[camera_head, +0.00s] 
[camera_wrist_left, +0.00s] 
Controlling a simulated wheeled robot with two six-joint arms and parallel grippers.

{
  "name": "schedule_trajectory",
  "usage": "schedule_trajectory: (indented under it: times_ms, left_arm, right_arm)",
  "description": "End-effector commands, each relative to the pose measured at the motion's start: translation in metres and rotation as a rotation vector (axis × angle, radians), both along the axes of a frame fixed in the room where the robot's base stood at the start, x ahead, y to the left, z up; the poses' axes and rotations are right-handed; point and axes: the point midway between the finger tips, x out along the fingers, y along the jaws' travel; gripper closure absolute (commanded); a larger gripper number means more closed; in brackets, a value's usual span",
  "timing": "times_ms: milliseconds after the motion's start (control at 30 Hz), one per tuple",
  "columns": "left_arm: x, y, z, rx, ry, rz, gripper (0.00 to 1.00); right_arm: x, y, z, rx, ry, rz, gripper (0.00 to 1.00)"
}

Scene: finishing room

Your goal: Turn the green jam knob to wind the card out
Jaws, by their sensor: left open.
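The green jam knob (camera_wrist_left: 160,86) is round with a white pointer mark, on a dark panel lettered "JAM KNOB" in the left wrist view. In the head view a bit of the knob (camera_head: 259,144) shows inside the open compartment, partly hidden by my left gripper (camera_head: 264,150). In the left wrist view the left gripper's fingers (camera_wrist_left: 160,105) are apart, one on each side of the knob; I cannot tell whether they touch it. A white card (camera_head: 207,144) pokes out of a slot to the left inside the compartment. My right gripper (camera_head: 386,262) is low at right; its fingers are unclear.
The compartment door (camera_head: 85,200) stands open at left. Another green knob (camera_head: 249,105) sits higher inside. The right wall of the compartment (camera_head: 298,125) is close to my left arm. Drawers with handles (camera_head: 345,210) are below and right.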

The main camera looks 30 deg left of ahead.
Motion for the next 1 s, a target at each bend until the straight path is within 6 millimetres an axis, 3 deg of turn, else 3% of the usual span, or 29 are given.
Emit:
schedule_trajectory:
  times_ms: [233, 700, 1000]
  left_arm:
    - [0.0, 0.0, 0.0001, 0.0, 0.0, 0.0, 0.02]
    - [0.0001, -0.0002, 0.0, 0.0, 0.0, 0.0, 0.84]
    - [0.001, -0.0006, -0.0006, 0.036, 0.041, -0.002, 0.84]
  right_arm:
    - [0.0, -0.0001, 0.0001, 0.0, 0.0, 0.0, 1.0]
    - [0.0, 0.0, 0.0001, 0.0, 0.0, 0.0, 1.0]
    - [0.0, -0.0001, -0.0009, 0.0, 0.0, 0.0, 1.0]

○ ○ ○ ○

→ Exercise:
The required output is an exact reproduction of the lines starting at the one that contains "commands, each relative" and ending at the one that contains "milliseconds after the". Both boundary lines belong to it.

→ Response:
  "description": "End-effector commands, each relative to the pose measured at the motion's start: translation in metres and rotation as a rotation vector (axis × angle, radians), both along the axes of a frame fixed in the room where the robot's base stood at the start, x ahead, y to the left, z up; the poses' axes and rotations are right-handed; point and axes: the point midway between the finger tips, x out along the fingers, y along the jaws' travel; gripper closure absolute (commanded); a larger gripper number means more closed; in brackets, a value's usual span",
  "timing": "times_ms: milliseconds after the motion's start (control at 30 Hz), one per tuple",

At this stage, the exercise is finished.